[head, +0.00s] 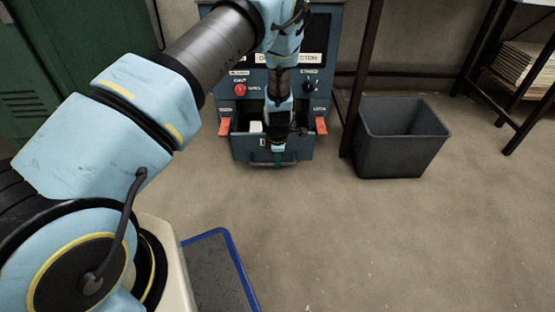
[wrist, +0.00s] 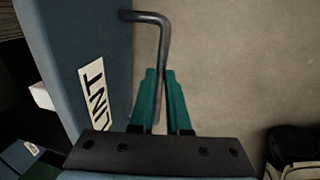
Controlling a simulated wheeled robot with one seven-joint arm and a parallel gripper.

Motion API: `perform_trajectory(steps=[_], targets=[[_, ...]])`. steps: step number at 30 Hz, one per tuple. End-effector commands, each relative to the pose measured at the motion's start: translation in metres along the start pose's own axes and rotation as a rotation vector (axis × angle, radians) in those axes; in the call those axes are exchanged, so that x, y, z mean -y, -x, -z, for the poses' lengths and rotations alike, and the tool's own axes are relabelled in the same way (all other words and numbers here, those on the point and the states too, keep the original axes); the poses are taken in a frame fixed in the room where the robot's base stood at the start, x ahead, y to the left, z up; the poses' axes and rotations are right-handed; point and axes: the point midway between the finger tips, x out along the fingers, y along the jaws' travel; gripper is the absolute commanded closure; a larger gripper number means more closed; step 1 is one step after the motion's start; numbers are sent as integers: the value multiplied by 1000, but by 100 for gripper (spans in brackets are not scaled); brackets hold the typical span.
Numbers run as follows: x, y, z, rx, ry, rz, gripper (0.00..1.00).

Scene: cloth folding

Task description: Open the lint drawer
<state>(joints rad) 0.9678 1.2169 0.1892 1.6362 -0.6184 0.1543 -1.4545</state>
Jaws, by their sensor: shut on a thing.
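A bent dark metal handle (wrist: 150,17) sticks out from that front. My gripper (head: 277,158) is at the handle in front of the drawer. In the wrist view its green fingers (wrist: 160,76) are shut on the handle bar. My arm hides part of the drawer and machine.
Red latches (head: 225,126) (head: 321,125) sit on both sides. A dark grey bin (head: 402,150) stands at right, beside a dark post (head: 361,80). A green cabinet (head: 70,60) is at left.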

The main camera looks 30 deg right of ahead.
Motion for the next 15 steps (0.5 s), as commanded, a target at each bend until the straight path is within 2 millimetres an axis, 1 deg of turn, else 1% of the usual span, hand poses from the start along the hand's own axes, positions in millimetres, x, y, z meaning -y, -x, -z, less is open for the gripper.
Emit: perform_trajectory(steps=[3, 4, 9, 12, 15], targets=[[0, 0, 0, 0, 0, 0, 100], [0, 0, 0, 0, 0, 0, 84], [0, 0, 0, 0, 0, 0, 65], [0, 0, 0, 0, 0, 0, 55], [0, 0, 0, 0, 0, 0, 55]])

DIRECTIVE: Strip out the pictures and quote the remaining data word for word.

SOLUTION FOR THIS EXERCISE:
[head, +0.00s] 
[wrist, +0.00s] 
Controlling a simulated wheeled robot with one seven-joint arm and a parallel gripper.

Motion API: `perform_trajectory(steps=[_], targets=[[_, ...]])`. steps: step number at 30 Hz, one per tuple. End-effector commands, each relative to the pose measured at the motion's start: translation in metres along the start pose's own axes and rotation as a rotation vector (axis × angle, radians) in those axes; in the call those axes are exchanged, so that x, y, z mean -y, -x, -z, for the poses' lengths and rotations alike, and the tool's own axes are relabelled in the same way (all other words and numbers here, those on the point and the states too, keep the original axes); the poses are taken in a frame fixed in the room where the robot's base stood at the start, x ahead, y to the left, z up; the poses' axes and rotations are right-handed; point and axes: the point midway between the finger tips, x out along the fingers, y along the jaws' travel; gripper is the absolute commanded closure; a larger gripper number means more closed; step 1 is one step after the motion's start; numbers are sent as integers: the value multiplied by 1000, but by 100 for gripper (spans in brackets are not scaled); brackets hold the typical span.
Numbers run as follows: x, y, z, rx, ry, rz, gripper (0.00..1.00).

Scene: cloth folding

Task description: Open the lint drawer
<state>(joints rad) 0.9678 1.2169 0.1892 1.6362 -0.6184 0.1543 -1.4545</state>
Jaws, by their sensor: shut on a thing.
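A bent dark metal handle (wrist: 150,17) sticks out from that front. My gripper (head: 277,158) is at the handle in front of the drawer. In the wrist view its green fingers (wrist: 160,76) are shut on the handle bar. My arm hides part of the drawer and machine.
Red latches (head: 225,126) (head: 321,125) sit on both sides. A dark grey bin (head: 402,150) stands at right, beside a dark post (head: 361,80). A green cabinet (head: 70,60) is at left.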

The main camera looks 30 deg right of ahead.
Motion for the next 15 steps (0.5 s), as commanded, a target at each bend until the straight path is within 2 millimetres an axis, 1 deg of turn, else 1% of the usual span, hand poses from the start along the hand's own axes, positions in millimetres, x, y, z meaning -y, -x, -z, less is open for the gripper.
Emit: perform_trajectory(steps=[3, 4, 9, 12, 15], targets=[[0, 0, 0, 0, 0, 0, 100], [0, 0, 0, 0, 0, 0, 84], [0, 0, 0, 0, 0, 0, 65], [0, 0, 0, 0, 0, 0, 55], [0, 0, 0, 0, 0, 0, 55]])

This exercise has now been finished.